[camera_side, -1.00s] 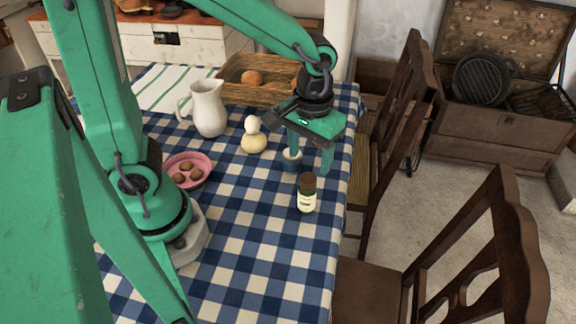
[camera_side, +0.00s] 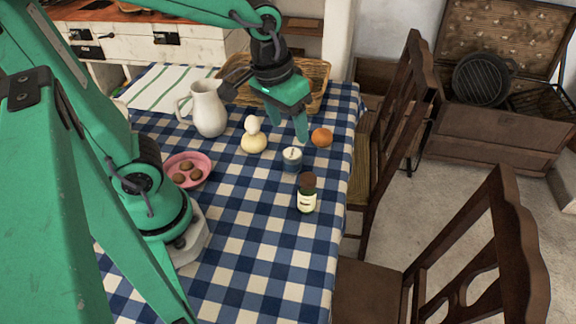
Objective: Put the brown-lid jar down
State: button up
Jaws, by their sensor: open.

**WORK TO BE COMPLETED**: Only the lines from the one containing "Objective: Put the brown-lid jar down" to the end of the data should be printed, exactly as they stand.

**CORRECT RESULT**:
Objective: Put the brown-lid jar down
State: button up
Jaws, by their sensor: open.

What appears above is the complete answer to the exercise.